» Data entries
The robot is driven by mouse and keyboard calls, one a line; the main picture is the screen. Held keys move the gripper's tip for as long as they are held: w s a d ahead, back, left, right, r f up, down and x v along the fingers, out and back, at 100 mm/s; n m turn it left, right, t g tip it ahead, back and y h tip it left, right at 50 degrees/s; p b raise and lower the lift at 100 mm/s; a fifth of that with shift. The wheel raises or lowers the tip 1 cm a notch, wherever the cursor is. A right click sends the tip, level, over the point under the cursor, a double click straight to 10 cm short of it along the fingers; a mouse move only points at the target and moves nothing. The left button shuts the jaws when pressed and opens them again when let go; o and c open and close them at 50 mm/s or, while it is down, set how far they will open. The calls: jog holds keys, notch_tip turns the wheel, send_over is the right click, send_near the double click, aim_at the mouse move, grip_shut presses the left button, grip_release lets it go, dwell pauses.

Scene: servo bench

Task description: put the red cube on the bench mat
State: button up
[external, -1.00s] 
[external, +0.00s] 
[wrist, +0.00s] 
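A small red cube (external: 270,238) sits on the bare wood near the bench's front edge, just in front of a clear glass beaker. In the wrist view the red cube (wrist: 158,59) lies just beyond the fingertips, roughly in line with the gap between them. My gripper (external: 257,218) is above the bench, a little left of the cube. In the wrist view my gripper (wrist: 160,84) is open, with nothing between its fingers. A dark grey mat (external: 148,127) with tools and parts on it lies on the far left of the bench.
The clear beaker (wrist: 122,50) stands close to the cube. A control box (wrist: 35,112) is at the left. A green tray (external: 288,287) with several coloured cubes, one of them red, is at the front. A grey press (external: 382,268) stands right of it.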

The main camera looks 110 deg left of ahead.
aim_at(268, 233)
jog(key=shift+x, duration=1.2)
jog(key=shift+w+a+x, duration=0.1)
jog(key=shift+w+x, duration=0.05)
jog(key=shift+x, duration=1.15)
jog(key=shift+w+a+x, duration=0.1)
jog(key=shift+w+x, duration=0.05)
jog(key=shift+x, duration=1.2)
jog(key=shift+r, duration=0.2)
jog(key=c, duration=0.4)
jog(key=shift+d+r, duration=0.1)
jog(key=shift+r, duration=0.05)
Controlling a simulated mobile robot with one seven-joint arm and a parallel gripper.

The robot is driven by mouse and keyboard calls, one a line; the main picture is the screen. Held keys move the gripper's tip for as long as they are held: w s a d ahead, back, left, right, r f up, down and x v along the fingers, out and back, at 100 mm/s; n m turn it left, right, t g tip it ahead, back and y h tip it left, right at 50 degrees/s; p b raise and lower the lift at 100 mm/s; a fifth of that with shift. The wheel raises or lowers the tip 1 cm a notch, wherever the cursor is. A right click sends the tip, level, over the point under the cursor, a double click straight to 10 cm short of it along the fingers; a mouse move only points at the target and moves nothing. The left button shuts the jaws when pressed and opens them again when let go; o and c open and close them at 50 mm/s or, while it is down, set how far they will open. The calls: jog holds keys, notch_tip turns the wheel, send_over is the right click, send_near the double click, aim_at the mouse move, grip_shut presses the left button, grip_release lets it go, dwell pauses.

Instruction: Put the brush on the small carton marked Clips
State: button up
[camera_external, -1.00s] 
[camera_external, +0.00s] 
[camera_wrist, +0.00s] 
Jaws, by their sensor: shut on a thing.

» Problem to work on
Your task is to print the whole listing again exactly.

» The reply
The robot is driven by mouse and keyboard calls, one a line; the main picture is the screen. Held keys move the gripper's tip for as long as they are held: w s a d ahead, back, left, right, r f up, down and x v along the fingers, out and back, at 100 mm/s; n m turn it left, right, t g tip it ahead, back and y h tip it left, right at 50 degrees/s; p b raise and lower the lift at 100 mm/s; a fifth of that with shift. The wheel raises or lowers the tip 1 cm a notch, wherever the cursor is. A right click sends the tip, level, over the point under the cursor, a double click straight to 10 cm short of it along the fingers; a mouse move only points at the target and moves nothing. The left button shuts the jaws when pressed and opens them again when let go; o and c open and close them at 50 mm/s or, while it is down, set how far they will open. The calls: jog holds keys, notch_tip turns the wheel, send_over is the right click, send_near the double click, aim_at the mouse move, grip_shut presses the left button, grip_release lets it go, dwell pauses.

Scene: servo bench

Task description: put the red cube on the bench mat
State: button up
[external, -1.00s] 
[external, +0.00s] 
[wrist, +0.00s] 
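A small red cube (external: 270,238) sits on the bare wood near the bench's front edge, just in front of a clear glass beaker. In the wrist view the red cube (wrist: 158,59) lies just beyond the fingertips, roughly in line with the gap between them. My gripper (external: 257,218) is above the bench, a little left of the cube. In the wrist view my gripper (wrist: 160,84) is open, with nothing between its fingers. A dark grey mat (external: 148,127) with tools and parts on it lies on the far left of the bench.
The clear beaker (wrist: 122,50) stands close to the cube. A control box (wrist: 35,112) is at the left. A green tray (external: 288,287) with several coloured cubes, one of them red, is at the front. A grey press (external: 382,268) stands right of it.

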The main camera looks 110 deg left of ahead.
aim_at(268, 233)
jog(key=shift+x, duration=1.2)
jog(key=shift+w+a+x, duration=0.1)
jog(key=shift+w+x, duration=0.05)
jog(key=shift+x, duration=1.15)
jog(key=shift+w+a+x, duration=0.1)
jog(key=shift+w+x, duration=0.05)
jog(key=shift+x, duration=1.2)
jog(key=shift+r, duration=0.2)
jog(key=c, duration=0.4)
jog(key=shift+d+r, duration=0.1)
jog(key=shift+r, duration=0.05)
Controlling a simulated mobile robot with one seven-joint arm and a parallel gripper.

The robot is driven by mouse and keyboard calls, one a line; the main picture is the screen. Held keys move the gripper's tip for as long as they are held: w s a d ahead, back, left, right, r f up, down and x v along the fingers, out and back, at 100 mm/s; n m turn it left, right, t g tip it ahead, back and y h tip it left, right at 50 degrees/s; p b raise and lower the lift at 100 mm/s; a fifth of that with shift. The wheel raises or lowers the tip 1 cm a notch, wherever the cursor is. A right click sends the tip, level, over the point under the cursor, a double click straight to 10 cm short of it along the fingers; a mouse move only points at the target and moves nothing. The left button shuts the jaws when pressed and opens them again when let go; o and c open and close them at 50 mm/s or, while it is down, set how far they will open. The calls: jog holds keys, notch_tip turns the wheel, send_over is the right click, send_near the double click, aim_at the mouse move, grip_shut presses the left button, grip_release lets it go, dwell pauses.

Instruction: Put the brush on the small carton marked Clips
State: button up
[camera_external, -1.00s] 
[camera_external, +0.00s] 
[camera_wrist, +0.00s] 
Jaws, by their sensor: shut on a thing.

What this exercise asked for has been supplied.